Strauss-Kahn was arrested May 14, but within a day, i.e., sometime on May 15, police and prosecutors were aware that the complaining witness was in discussions with a jailed drug trafficker about how she could profit from the hugely publicized rape case. Yet they pushed ahead with the case as though it were rock-solid.
Assistant District Attorney Artie McConnell, speaking at Strauss-Kahn’s arraignment in criminal court on May 16, declared, “The victim provided very powerful details consistent with violent sexual assault committed by the defendant, which establishes all the necessary elements of the crime he is charged with.”
On May 19, McConnell declared at a bail hearing, “The complainant in this case has offered a compelling and unwavering story about what occurred in the defendant’s room.”
Under the pressure of criminal prosecution and a media frenzy, Strauss-Kahn resigned as managing director of the IMF on May 19. He had to abandon his expected political course—returning to France during the summer and launching a campaign for the presidency, where he was the favorite for the Socialist Party nomination and the early leader in polls matching him against the unpopular right-wing incumbent Nicolas Sarkozy.
It seems likely that the New York district attorney’s office proceeded aggressively with the case, despite having a clear warning of the unreliability of its sole witness, in order to force Strauss-Kahn to give up his position at the IMF and torpedo his political plans in France.

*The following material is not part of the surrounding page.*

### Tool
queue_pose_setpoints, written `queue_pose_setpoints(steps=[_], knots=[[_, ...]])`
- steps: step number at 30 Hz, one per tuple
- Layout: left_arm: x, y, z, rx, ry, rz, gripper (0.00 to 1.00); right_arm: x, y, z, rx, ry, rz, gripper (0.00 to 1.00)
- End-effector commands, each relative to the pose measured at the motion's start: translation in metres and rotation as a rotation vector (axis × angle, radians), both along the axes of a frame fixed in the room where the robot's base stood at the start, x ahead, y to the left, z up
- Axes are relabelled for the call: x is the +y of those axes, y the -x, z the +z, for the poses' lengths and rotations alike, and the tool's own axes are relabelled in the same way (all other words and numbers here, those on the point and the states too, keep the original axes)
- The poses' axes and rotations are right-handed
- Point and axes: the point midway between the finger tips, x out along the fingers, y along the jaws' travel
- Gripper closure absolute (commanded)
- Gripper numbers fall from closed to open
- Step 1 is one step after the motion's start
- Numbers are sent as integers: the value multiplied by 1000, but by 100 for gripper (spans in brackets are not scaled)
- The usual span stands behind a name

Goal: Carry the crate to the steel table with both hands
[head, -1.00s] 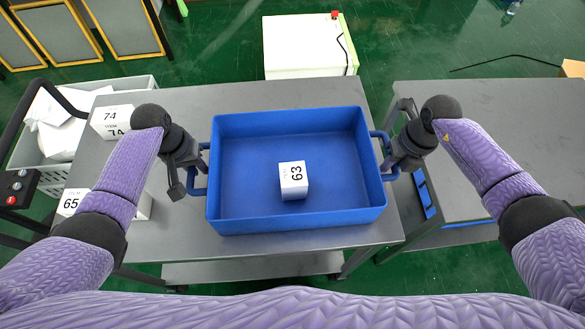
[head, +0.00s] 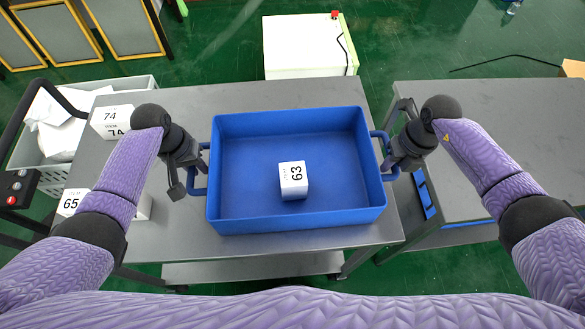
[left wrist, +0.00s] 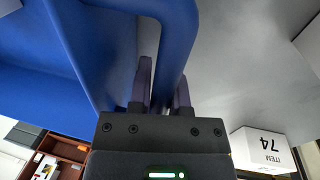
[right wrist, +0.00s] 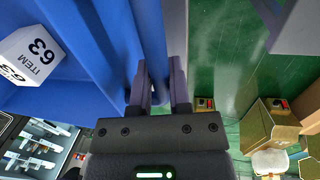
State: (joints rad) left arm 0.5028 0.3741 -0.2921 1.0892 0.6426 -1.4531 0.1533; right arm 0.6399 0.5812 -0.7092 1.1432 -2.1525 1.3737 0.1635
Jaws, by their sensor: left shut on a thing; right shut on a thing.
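The blue crate (head: 290,213) is in the middle of the head view, over a grey steel table (head: 185,225). A white box marked 63 (head: 293,180) lies inside it; this box also shows in the right wrist view (right wrist: 32,55). My left gripper (head: 196,166) is shut on the crate's left handle; in the left wrist view its fingers (left wrist: 163,88) stand on both sides of the blue bar. My right gripper (head: 391,164) is shut on the right handle, with its fingers (right wrist: 160,88) around it. Whether the crate touches the table is hard to tell.
White boxes marked 74 (head: 112,122) and 65 (head: 72,203) stand at the table's left side. A grey basket (head: 60,170) is beyond them. A second grey table (head: 500,140) is at the right, its top mostly bare, with a narrow gap between.

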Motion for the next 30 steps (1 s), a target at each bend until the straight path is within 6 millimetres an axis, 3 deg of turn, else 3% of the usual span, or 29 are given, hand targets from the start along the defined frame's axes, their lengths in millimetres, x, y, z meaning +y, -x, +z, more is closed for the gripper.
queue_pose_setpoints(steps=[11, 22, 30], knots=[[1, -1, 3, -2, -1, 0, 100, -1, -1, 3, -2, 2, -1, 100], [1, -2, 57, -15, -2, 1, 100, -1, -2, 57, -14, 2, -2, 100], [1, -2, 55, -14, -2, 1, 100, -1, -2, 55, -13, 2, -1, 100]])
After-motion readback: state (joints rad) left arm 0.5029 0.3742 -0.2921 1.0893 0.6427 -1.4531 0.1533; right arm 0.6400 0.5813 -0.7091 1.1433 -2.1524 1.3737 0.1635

Over previous months, the Obama administration had expressed frustration with Strauss-Kahn’s stewardship of the IMF, including his reluctance to back Washington’s drive to isolate China and cast it as a “currency manipulator” because it was resisting US demands that it sharply revalue its currency.
Within days of Strauss-Kahn’s arrest, the US Treasury Secretary called publicly for his resignation, paving the way for the reins of the organization to be handed over on a temporary basis to his American deputy, John Lipsky.